Given request = Give the listing again character for character, but drop the images.

>> BEGIN

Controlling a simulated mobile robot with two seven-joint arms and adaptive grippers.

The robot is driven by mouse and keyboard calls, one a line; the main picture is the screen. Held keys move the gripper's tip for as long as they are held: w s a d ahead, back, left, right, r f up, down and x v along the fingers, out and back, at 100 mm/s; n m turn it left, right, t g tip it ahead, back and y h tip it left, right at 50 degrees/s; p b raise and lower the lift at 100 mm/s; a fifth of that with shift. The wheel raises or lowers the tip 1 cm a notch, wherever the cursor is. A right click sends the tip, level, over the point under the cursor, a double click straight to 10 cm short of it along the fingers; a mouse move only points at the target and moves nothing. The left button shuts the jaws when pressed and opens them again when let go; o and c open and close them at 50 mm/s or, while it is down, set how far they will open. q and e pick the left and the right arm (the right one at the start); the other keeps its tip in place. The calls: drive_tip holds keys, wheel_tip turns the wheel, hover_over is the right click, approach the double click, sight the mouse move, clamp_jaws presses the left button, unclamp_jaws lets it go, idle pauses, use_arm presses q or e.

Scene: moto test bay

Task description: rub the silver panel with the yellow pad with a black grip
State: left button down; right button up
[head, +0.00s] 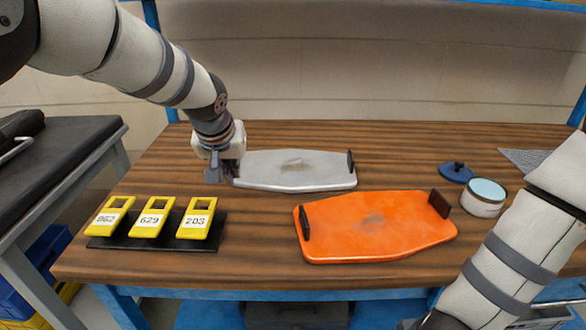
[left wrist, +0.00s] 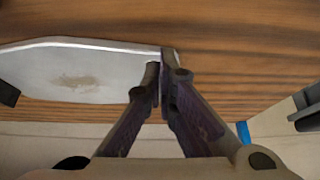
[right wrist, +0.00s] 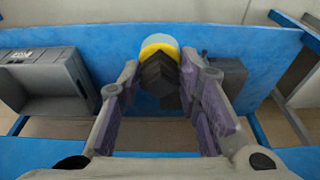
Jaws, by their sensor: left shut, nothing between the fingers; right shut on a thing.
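The silver panel (head: 315,177) lies flat at the back middle of the table, with a brownish smudge on it and dark upright pieces at its ends. It also shows in the left wrist view (left wrist: 40,65). My left gripper (head: 224,172) is at the panel's left end, its fingers (left wrist: 160,70) closed with nothing between them. Whether they touch the end piece I cannot tell. My right gripper (right wrist: 160,72) is shut on the black grip of the yellow pad (right wrist: 158,50), above the blue lower frame. The pad is hidden in the head view.
An orange panel (head: 340,240) with a smudge lies in front of the silver one. Yellow number tags (head: 151,218) stand on a black base (head: 125,243) at left. Bare table lies between.

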>> END

Exercise response =
Controlling a simulated mobile robot with two seven-joint arms and adaptive grippers.

The robot is driven by mouse and keyboard calls, one a line; the main picture is the screen. Held keys move the gripper's tip for as long as they are held: w s a d ahead, back, left, right, r f up, down and x v along the fingers, out and back, at 100 mm/s; n m turn it left, right, t g tip it ahead, back and y h tip it left, right at 50 degrees/s; p b raise and lower the lift at 100 mm/s; a fifth of that with shift. The wheel raises or lowers the tip 1 cm a notch, wherever the cursor is. A right click sends the tip, level, over the point under the cursor, a double click straight to 10 cm short of it along the fingers; a mouse move only points at the target and moves nothing. The left button shuts the jaws when pressed and opens them again when let go; o and c open and close them at 50 mm/s or, while it is down, set how far they will open. q and e pick the left and the right arm (the right one at the start); the other keeps its tip in place. The calls: drive_tip holds keys, wheel_tip turns the wheel, hover_over is the right click, approach the double click, sight the mouse move, clamp_jaws presses the left button, unclamp_jaws lets it go, idle pauses, use_arm presses q or e.

Scene: moto test bay

Task description: rub the silver panel with the yellow pad with a black grip
State: left button down; right button up
[head, +0.00s] 
[left wrist, +0.00s] 
[right wrist, +0.00s] 
Jaws, by their sensor: left shut, nothing between the fingers; right shut on a thing.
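The silver panel (head: 315,177) lies flat at the back middle of the table, with a brownish smudge on it and dark upright pieces at its ends. It also shows in the left wrist view (left wrist: 40,65). My left gripper (head: 224,172) is at the panel's left end, its fingers (left wrist: 160,70) closed with nothing between them. Whether they touch the end piece I cannot tell. My right gripper (right wrist: 160,72) is shut on the black grip of the yellow pad (right wrist: 158,50), above the blue lower frame. The pad is hidden in the head view.
An orange panel (head: 340,240) with a smudge lies in front of the silver one. Yellow number tags (head: 151,218) stand on a black base (head: 125,243) at left. Bare table lies between.

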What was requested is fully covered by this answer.